Web Picks (week of 3 August 2015)

Posted on August 16, 2015

Every two weeks, we find the most interesting data science links from around the web and collect them in Data Science Briefings, the DataMiningApps newsletter. Subscribe now for free if you want to be the first to get up to speed on interesting resources.

Pandashells
Most of us already know and love Pandas, but did you know that there’s a project which aims to bring Pandas’ power to the command shell? For those who like to stay as much as possible within the command line, Pandashells offers a neat set of data manipulation and visualisation tools based on Pandas.

How Google Translate squeezes deep learning onto a phone
This article from Google Research describes how the Google Translate team was able to fine tune a neural network to fit inside the memory and CPU constraints of a phone and perform character identification from photos, without having to be online.

A curated list of data science blogs
For those not getting enough of data science news, this Github page provides a lengthy list of data science related blogs.

Machine Learning: The High-Interest Credit Card of Technical Debt [pdf]
We all love machine learning, although it serves well to be wary of potential dangers and pitfalls as well. This article from Google describes several machine learning specific risk factors and design patterns which should be avoided or refactored, namely: boundary erosion, entanglement, hidden feedback loops, undeclared consumers, data dependencies, changes in the external world, and a variety of system-level anti-patterns.

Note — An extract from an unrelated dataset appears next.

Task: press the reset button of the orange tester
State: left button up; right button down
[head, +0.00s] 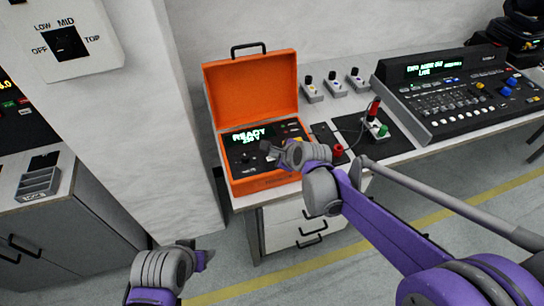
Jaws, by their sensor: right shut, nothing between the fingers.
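The orange tester (250,88) stands with its lid open at the left end of the white bench. Its dark panel has a green display (249,136) reading "READY" and "250 V", with knobs and small buttons. I cannot tell which one is the reset button; part of the panel is hidden behind my right gripper. My right gripper (268,149) is shut and empty, over or just in front of the panel's right half; I cannot tell if it touches. My left gripper (204,257) is low in front of the bench, away from the tester; its fingers are too unclear to read.
A black mat (392,148) right of the tester holds a red-handled probe (373,108) and small terminals. Small switch boxes (334,87) stand behind. A large mixing console (465,95) is at right. A pillar (152,130) stands left of the bench.

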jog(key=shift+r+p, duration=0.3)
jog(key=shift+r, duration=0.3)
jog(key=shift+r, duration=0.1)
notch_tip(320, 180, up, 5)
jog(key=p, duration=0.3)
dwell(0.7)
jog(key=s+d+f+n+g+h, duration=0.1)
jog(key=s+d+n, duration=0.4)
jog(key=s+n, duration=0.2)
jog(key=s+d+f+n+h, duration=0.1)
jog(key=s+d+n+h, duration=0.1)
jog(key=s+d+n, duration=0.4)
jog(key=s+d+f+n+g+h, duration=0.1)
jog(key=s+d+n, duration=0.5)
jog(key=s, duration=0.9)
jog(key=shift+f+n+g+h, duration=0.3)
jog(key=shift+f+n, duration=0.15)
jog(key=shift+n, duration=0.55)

Visualizing GoogLeNet Classes
It seems the web can’t get enough of Google’s recently unveiled deep neural network. This article tries to reproduce Google’s approach towards generating class visualizations from the neural network, complete with an IPython notebook for those interested.

A Visual Introduction to Machine Learning
For those looking for a simple primer to explain to people what machine learning is all about, look no further! This beautiful web page — built with d3.js — provides a captivating, interactive introduction, all within your web browser.

Getting Started With Spark DataFrame
Spark is a popular tool to easily perform distributed computations to process large-scale data. This article provides a brief introduction to Spark’s data frames.

Faster deep learning with GPUs and Theano
The folks at Domino describe how you can use a powerful GPU and Theano to whip up a deep neural network.

GAM: The Predictive Modeling Silver Bullet
“Imagine that you step into a room of data scientists. You ask them if they regularly use generalized additive models (GAM) to do their work. Very few will say yes, if any at all. Now let’s replay the scenario, only this time we replace GAM with, say, random forest or support vector machines (SVM). Everyone will say yes, and you might even spark a passionate debate.” In this article, the author makes the case for GAM’s and tries to convince more data scientists to use GAM. Interestingly enough, we saw GAM’s being mentioned before recently, namely in the context of Airbnb’s Aerosolve.

Composing Music With Recurrent Neural Networks
Yet another article illustrating how it is possible to compose music (classical, in this case) using recurrent neural networks.

Detecting Algorithmically Generated Domain Names with Random Forests
An interesting IPython notebook detailing the step-by-step process to detect and predict non-human registered domain names (ptes9dro-dwacty2lfa5rrts.com, anyone?). A bit light on the technical side, but a nice introductory read nonetheless.

Tufte in R
Who isn’t a fan of Edward Tufte and his excellent visualisation practices? This article shows how you can reproduce Tufte’s plots in all their clean, smooth glory in R, using both base graphics, lattice and ggplot2.